Request: From the entries below, print exactly the span beginning with the line holding "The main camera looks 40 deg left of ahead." and ending with the line holding "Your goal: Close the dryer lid", endpoints included, and skip any pictures.

Robot episode rows:
+ + + +

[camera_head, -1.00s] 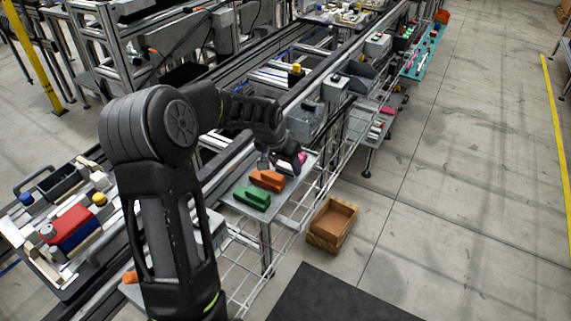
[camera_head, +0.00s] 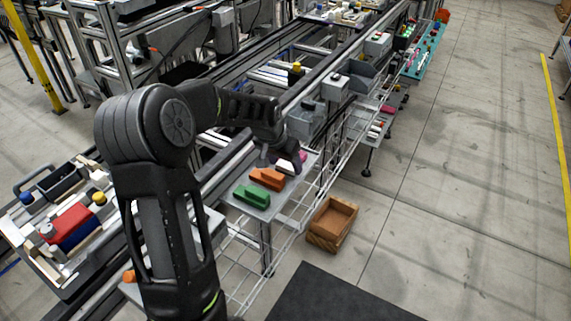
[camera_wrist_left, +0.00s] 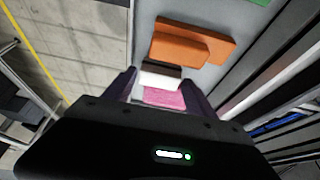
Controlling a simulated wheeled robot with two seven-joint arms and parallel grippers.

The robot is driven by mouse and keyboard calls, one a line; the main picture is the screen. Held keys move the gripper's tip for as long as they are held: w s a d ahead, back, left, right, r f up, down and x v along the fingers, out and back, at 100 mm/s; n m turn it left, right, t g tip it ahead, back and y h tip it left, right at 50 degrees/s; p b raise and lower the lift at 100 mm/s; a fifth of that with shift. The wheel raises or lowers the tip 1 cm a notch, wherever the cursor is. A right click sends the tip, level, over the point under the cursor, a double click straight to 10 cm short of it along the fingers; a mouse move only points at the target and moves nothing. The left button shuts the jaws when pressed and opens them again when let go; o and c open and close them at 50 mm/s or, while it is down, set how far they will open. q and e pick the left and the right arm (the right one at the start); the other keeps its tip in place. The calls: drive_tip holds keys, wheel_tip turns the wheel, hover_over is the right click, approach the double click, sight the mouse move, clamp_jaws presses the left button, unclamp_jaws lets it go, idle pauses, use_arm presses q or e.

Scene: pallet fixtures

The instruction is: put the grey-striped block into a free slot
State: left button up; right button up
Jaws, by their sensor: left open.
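My left gripper (camera_head: 287,162) is over the far end of a small grey table (camera_head: 237,199). In the left wrist view its fingers (camera_wrist_left: 160,88) are apart, one on each side of a white piece with a dark band (camera_wrist_left: 160,78) and a pink piece (camera_wrist_left: 163,97). The banded piece may be the grey-striped block; I cannot tell whether it and the pink piece are one block, or whether the fingers touch them. A pallet fixture (camera_head: 75,277) at the left holds a red-and-blue block (camera_head: 72,224) and pale pieces. Its free slots are unclear.
An orange block (camera_head: 267,179) and a green block (camera_head: 252,196) lie on the small table, close to my left gripper. A wooden crate (camera_head: 331,224) stands on the floor right of it. Conveyor rails run behind; the floor at right is clear.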

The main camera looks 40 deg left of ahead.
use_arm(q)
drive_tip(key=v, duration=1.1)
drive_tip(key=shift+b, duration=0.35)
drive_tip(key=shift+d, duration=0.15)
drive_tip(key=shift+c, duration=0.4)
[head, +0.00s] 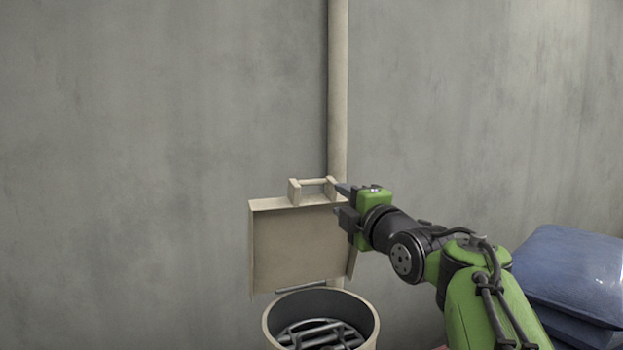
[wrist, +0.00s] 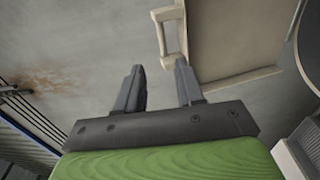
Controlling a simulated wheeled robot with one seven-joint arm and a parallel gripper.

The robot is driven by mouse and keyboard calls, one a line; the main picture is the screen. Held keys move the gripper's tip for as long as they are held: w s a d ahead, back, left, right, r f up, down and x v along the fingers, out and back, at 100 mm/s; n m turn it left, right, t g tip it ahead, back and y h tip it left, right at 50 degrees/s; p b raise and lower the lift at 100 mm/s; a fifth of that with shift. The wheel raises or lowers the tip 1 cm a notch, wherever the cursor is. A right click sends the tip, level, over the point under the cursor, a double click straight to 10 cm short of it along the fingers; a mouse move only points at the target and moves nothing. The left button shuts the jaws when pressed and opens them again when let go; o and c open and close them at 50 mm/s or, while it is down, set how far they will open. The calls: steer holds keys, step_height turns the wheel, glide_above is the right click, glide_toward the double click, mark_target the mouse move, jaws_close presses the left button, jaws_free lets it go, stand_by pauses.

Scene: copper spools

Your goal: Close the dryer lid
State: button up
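The dryer lid (head: 297,245) is a beige square panel standing open and upright behind the round dryer opening (head: 320,318). Its handle (head: 313,182) is a small bar between two posts on the lid's top edge. In the wrist view the lid (wrist: 228,40) is at the upper right, with the handle (wrist: 171,32) on its left edge. My gripper (head: 343,204) is at the lid's upper right corner, close to the handle. In the wrist view my gripper (wrist: 160,75) has its fingers apart with nothing between them. The handle is just beyond the right fingertip; I cannot tell if they touch.
A beige vertical pipe (head: 338,90) runs up the grey wall (head: 160,150) behind the lid. Blue sacks (head: 572,275) are stacked at the right. Dark bars lie inside the dryer opening. The space left of the lid is clear.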

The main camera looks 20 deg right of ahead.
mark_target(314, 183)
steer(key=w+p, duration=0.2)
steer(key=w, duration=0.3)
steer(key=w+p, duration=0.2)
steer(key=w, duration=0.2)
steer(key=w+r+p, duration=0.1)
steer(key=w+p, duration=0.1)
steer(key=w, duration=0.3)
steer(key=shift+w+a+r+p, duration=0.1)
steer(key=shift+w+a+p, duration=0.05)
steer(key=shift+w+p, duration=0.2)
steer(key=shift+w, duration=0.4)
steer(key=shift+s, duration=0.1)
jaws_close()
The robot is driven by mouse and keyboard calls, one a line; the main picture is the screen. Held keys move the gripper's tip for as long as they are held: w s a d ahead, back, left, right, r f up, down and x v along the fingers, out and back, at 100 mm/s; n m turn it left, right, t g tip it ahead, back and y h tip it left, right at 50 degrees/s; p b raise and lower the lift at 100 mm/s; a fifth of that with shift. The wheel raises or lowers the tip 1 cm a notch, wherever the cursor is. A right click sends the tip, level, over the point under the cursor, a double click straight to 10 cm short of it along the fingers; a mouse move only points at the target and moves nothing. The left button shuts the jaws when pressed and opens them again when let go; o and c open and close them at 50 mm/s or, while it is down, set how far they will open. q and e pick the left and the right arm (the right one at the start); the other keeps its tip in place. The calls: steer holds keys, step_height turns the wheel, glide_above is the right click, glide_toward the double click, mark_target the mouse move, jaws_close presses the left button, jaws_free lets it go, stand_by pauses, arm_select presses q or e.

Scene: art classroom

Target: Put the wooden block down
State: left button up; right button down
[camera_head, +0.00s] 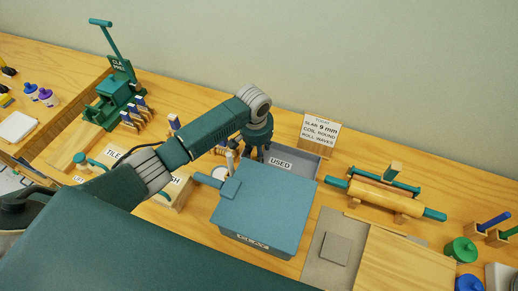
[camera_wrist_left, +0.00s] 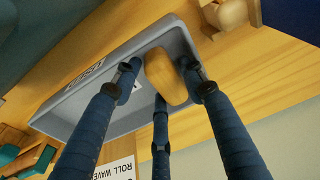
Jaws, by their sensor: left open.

+ + + +

Answer for the task:
The main camera looks 40 deg left of ahead.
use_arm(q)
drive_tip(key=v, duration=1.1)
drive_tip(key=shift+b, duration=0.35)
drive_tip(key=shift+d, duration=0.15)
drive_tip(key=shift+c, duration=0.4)
[head, +0.00s] 
[wrist, +0.00s] 
Controlling a simulated wheeled robot with one seven-joint arm and a parallel gripper.

The robot is driven by mouse and keyboard calls, one a line; the main picture is the screen. Held keys move the gripper's tip for as long as they are held: w s a d ahead, back, left, right, r f up, down and x v along the fingers, out and back, at 100 mm/s; n m turn it left, right, t g tip it ahead, back and y h tip it left, right at 50 degrees/s; p b raise and lower the lift at 100 mm/s; a fifth of that with shift. The wheel raises or lowers the tip 1 cm a notch, wherever the cursor is. A right click sends the tip, level, over the point under the cursor, a double click straight to 10 cm short of it along the fingers; a mouse move only points at the target and moves nothing. The left button shuts the jaws when pressed and opens them again when let go; o and c open and close them at 50 mm/s or, while it is down, set how far they will open. The calls: steer holds keys, step_height turns the wheel, glide_above is the right click, glide_toward the double click, mark_target the mouse move, jaws_close presses the left button, jaws_free lets it go, stand_by pauses.

Scene: copper spools

Your goal: Close the dryer lid

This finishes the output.